A
four-year modern Orthodox high school
enrolled 85 youngsters in September 1995. (Ten students were boarders
from various towns in eastern Ukraine.) By late April 1996, about
25 pupils had emigrated; 90 percent went on aliyah to Israel, nine
percent went to the United States, and one went to Australia. The
school made connections for the youngsters with appropriate day
schools in their new cities and will continue to monitor their progress
in new settings. The Kharkov school is successfully recruiting new
students, including boarders, of high quality for the 1996-97 school
year. The secular studies portion of the school curriculum enjoys
an excellent reputation.
An Orthodox Union youth
center occupies three floors of a building in the center
of the city. A fourth floor will be purchased next year. The center
sponsors shabbatonim every week
for as many as 100 adolescents; the youngsters attend religious
services, eat three Shabbat meals, and participate in a broad range
of other Shabbat activities. Many youth spend Friday nights at the
center, sleeping in make-shift beds.
Other activities at the center
include a Sunday school for 18 children ages six to thirteen, a
university program (Tanakh, Rambam, Jewish history, and Jewish law)

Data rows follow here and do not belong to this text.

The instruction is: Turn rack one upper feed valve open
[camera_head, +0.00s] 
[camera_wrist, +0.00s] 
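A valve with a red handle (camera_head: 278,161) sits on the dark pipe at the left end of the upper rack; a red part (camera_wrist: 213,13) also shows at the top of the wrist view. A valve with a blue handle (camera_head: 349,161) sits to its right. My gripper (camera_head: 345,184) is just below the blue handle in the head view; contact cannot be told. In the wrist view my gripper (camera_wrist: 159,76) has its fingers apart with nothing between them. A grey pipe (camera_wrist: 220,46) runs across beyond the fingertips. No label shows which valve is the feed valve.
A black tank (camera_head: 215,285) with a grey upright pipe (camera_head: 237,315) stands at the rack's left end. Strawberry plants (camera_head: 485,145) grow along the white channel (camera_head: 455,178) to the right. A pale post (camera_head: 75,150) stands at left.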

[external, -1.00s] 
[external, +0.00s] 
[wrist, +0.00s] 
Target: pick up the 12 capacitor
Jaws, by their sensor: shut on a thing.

attended by 25-30 students during the late afternoon and all day
Sunday, and various small classes. Although the major focus of the
program is clearly on youth, the center also hosts a twice-weekly
program for about 50 elderly Jews that includes both an educational
component and a hot meal. The building has a small computer center.
It also includes dormitory accommodations (being expanded to 20
beds for boys and 20 for girls) for youngsters attending the high
school, which is located at some distance from the center.
The Orthodox Union program sponsors a summer camp that attracts
200 youngsters in each of several sessions. A special program is
conducted at the camp for university students.
14. Rabbi Assraf reported that
the local political situation is more difficult than in previous
years. City officials frequently lodge petty complaints against
the center and/or the day school. A local newspaper has criticized
programs that encourage adolescents to go to Israel, charging that
the Israelis recruit only the very smartest young people. However,
the religious department of the oblast
has been helpful.
15. Rabbi Assraf and Rabbi Moskowitz
both complained about the activities of the local Israel
Cultural Center (Lishkat Hakesher), citing its arrogance
and anti-religious bias. Although the Lishka supplies Hebrew teachers
to some day schools in Ukraine and elsewhere, it does not assign
them to religious day schools. Neither rabbi referred to the activities
of the local Jewish Agency office,
except to say that it was more active than the Lishka and that it
was helpful in finding appropriate Israeli programs, including Na’aleh
16, for adolescents and young adults. Time constraints did not permit
visits to either of these offices or to the local representative
of the Joint Distribution Committee.
16. Christian
missionaries, including groups focusing on Jews, are very
active in the city. In general, municipal authorities support Rabbis
Assraf and Moskowitz in exposing these groups and restricting their
activities, but the ignorance of the majority of local Jews about
even the most basic tenets of Judaism make them very vulnerable
to overtures by well-funded foreign groups offering free concerts
and other benefits.21
The writer spent one week in
Kiev (Kiyyiv), including four days with a leadership mission of
the American Jewish Joint Distribution
Committee that was in the Ukrainian capital at the same time.
Arriving in Kiev with the JDC group was Jeffrey Weill, the professional
staff member of the Jewish Federation/Jewish United Fund Jewish
Community Relations Council of Metropolitan Chicago; Mr. Weill is
responsible for the JCRC portfolio on post-Soviet Jewry, including
the Chicago Jewish community aspects of the Chicago-Kiev sister-city
relationship. The writer and Mr. Weill participated fully in the
four-day JDC Kiev program and remained in Kiev after the JDC group
went to another city. The meetings described below with the Jewish
Agency, Vasyl Hazhaman and Mr. Novik, and with Eric Rubin were private
sessions after the departure of the JDC tour. The writer held several
meetings with Rabbi Yaakov Bleich before and after the JDC visit
described below; Mr. Weill participated in one of these discussions,
and others were scheduled after Mr. Weill returned to Chicago.
17. The JDC
group went straight from the airport to Babi
Yar, the site of the massacre of 80,000 Jews in 1941 by German
occupation forces. The writer was still en route from Dnepropetrovsk
to Kiev at this time and thus was not present at the Holocaust site
for this observance, which participants later described as appropriate.